▸ SUPPLIED DATA:
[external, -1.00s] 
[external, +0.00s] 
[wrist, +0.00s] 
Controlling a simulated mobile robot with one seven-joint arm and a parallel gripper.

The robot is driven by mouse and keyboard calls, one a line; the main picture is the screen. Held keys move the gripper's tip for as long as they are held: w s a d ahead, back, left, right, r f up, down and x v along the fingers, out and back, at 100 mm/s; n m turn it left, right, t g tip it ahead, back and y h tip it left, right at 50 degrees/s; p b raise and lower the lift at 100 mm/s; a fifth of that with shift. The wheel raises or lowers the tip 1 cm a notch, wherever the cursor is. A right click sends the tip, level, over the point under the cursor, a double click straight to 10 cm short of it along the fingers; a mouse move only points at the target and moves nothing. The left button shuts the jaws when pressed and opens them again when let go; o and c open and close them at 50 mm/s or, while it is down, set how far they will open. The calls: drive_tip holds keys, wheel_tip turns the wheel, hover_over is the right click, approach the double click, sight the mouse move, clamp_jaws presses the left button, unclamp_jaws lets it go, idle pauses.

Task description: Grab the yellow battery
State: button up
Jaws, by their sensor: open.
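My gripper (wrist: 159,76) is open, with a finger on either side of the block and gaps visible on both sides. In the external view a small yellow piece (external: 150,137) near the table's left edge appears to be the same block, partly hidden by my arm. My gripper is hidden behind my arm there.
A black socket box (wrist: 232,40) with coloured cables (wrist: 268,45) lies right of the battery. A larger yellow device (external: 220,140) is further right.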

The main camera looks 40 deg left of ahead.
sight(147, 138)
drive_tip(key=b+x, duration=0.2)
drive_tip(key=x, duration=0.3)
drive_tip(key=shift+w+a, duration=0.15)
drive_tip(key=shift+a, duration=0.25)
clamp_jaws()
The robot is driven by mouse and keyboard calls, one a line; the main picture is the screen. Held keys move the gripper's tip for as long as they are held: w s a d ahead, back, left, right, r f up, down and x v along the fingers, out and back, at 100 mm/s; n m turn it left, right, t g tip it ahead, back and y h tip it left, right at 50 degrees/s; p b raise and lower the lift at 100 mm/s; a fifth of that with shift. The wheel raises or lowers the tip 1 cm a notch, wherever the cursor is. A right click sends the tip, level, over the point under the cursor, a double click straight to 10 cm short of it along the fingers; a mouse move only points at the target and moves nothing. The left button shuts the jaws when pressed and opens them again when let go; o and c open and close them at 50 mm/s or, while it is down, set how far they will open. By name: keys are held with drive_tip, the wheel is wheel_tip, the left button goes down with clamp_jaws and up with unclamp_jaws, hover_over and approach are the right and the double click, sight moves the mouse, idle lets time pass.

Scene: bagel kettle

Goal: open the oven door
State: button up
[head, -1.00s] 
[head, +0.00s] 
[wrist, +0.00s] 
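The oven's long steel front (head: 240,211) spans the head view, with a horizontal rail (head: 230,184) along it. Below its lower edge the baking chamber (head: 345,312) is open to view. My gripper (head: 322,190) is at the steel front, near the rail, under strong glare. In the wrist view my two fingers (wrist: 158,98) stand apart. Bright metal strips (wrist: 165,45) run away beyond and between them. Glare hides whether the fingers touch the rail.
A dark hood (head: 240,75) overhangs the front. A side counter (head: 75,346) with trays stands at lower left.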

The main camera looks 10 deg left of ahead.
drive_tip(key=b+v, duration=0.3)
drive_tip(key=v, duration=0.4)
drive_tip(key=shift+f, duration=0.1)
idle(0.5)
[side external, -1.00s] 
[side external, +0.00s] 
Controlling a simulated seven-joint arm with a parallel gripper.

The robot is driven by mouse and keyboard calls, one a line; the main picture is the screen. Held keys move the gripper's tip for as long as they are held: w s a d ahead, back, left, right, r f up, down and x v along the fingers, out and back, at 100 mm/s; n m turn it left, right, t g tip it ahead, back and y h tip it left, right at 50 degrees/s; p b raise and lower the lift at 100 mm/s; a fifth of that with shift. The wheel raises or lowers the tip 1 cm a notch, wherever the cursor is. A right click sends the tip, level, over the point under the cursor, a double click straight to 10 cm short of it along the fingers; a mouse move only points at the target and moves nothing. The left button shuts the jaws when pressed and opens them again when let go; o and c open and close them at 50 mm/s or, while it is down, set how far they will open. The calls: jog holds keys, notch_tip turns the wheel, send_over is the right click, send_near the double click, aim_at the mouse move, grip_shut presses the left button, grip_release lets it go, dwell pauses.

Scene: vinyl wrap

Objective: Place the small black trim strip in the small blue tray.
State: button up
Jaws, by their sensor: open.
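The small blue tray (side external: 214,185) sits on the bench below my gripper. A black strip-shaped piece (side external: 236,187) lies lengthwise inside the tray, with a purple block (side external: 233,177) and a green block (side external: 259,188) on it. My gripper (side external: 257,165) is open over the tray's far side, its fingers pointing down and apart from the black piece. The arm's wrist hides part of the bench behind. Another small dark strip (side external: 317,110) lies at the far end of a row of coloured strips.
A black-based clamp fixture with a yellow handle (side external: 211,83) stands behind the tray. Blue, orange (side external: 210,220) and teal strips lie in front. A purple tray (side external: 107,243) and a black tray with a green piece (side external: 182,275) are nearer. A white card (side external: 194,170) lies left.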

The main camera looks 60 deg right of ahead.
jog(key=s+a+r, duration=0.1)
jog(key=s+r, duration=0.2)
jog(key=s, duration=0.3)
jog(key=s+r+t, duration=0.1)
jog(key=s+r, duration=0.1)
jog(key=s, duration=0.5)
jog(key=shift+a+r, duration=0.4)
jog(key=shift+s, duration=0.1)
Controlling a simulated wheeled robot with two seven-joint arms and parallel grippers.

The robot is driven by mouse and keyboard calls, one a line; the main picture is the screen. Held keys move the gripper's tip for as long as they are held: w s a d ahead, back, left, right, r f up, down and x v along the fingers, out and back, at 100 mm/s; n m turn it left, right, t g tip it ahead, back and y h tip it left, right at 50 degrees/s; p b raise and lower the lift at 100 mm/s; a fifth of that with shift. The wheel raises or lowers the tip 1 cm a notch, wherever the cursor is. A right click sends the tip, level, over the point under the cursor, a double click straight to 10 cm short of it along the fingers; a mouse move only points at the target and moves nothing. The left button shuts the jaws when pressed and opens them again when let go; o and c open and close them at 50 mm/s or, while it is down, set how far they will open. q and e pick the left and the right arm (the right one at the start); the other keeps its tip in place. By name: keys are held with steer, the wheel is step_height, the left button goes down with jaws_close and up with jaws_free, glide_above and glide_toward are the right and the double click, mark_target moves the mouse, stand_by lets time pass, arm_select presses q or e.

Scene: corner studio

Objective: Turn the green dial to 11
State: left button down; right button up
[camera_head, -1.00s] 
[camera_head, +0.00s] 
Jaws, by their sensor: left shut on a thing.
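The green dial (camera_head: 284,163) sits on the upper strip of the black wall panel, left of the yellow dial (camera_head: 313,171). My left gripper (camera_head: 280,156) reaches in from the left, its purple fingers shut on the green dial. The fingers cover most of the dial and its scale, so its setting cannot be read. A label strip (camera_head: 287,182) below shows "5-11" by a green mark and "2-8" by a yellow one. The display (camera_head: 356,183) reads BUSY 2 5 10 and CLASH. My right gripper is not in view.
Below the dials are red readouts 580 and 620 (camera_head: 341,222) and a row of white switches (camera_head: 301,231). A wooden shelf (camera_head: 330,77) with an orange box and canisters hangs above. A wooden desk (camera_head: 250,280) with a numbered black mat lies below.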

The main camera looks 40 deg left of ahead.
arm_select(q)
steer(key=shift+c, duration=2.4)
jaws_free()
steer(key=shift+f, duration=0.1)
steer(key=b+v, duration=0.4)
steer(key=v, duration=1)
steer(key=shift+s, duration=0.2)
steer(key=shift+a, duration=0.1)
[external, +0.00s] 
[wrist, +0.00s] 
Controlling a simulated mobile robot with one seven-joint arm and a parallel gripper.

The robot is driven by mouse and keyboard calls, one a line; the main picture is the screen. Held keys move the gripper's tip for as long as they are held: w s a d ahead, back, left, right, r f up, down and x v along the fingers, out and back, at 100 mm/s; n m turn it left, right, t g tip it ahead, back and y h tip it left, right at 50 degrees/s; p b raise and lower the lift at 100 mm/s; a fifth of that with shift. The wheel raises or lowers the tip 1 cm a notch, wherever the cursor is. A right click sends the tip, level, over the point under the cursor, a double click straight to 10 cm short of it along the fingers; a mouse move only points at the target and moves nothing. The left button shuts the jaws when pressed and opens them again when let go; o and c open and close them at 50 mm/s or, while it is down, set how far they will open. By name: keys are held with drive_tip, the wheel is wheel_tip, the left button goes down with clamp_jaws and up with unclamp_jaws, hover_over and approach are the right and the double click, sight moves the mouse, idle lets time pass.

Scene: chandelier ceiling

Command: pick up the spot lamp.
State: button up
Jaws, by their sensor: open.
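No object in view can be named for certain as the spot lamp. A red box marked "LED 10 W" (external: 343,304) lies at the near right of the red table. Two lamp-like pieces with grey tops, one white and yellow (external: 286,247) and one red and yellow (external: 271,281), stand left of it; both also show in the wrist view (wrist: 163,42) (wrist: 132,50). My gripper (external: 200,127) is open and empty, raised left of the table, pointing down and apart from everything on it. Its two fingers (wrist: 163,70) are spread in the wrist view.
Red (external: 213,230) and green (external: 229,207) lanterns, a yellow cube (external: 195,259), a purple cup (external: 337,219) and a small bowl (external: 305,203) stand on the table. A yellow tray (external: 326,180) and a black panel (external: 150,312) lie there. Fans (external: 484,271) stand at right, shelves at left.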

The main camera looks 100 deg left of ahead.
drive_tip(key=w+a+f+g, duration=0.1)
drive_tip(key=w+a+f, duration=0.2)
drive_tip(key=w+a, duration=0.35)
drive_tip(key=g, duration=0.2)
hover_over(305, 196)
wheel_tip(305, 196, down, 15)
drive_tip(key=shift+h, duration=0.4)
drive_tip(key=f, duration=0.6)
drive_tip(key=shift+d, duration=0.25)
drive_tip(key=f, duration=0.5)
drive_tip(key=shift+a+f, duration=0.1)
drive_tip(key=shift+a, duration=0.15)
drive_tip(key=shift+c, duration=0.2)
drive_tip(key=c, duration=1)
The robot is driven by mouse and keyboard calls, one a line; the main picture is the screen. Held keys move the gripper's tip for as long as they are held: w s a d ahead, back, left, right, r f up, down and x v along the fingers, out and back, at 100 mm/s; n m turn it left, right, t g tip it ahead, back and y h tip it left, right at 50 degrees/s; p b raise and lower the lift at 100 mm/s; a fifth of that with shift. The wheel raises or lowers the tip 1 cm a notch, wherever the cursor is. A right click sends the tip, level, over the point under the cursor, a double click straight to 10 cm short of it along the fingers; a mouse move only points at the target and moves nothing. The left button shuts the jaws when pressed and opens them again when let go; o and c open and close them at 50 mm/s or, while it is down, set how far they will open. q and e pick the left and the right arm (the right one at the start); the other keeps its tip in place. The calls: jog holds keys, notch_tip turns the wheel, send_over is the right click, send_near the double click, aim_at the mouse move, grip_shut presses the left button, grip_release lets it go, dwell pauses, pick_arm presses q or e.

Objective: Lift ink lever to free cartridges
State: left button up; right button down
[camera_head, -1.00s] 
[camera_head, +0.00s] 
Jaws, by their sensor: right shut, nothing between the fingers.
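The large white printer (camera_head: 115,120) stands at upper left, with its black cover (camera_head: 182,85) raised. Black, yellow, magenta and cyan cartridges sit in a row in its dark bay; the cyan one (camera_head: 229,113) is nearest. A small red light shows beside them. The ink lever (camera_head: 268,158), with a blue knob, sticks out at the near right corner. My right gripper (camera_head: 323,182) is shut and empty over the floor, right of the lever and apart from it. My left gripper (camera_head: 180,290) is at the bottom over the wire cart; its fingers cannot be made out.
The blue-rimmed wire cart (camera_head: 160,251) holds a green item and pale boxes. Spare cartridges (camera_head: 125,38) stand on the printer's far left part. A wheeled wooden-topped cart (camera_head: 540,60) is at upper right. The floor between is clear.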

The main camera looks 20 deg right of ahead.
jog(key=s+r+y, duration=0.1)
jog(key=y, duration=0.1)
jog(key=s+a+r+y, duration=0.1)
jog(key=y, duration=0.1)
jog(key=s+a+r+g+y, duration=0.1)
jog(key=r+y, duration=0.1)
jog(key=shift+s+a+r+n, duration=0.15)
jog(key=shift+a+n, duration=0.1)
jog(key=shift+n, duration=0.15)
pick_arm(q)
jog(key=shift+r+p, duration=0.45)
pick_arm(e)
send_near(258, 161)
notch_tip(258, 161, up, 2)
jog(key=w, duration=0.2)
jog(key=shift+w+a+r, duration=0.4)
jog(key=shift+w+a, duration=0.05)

▸ INSTRUCTIONS FOR THE TASK: Find every line in the records that contains the word "parallel"; copy those lines.

▸ SOLUTION TO THE EXERCISE:
Controlling a simulated mobile robot with one seven-joint arm and a parallel gripper.
Controlling a simulated seven-joint arm with a parallel gripper.
Controlling a simulated wheeled robot with two seven-joint arms and parallel grippers.
Controlling a simulated mobile robot with one seven-joint arm and a parallel gripper.

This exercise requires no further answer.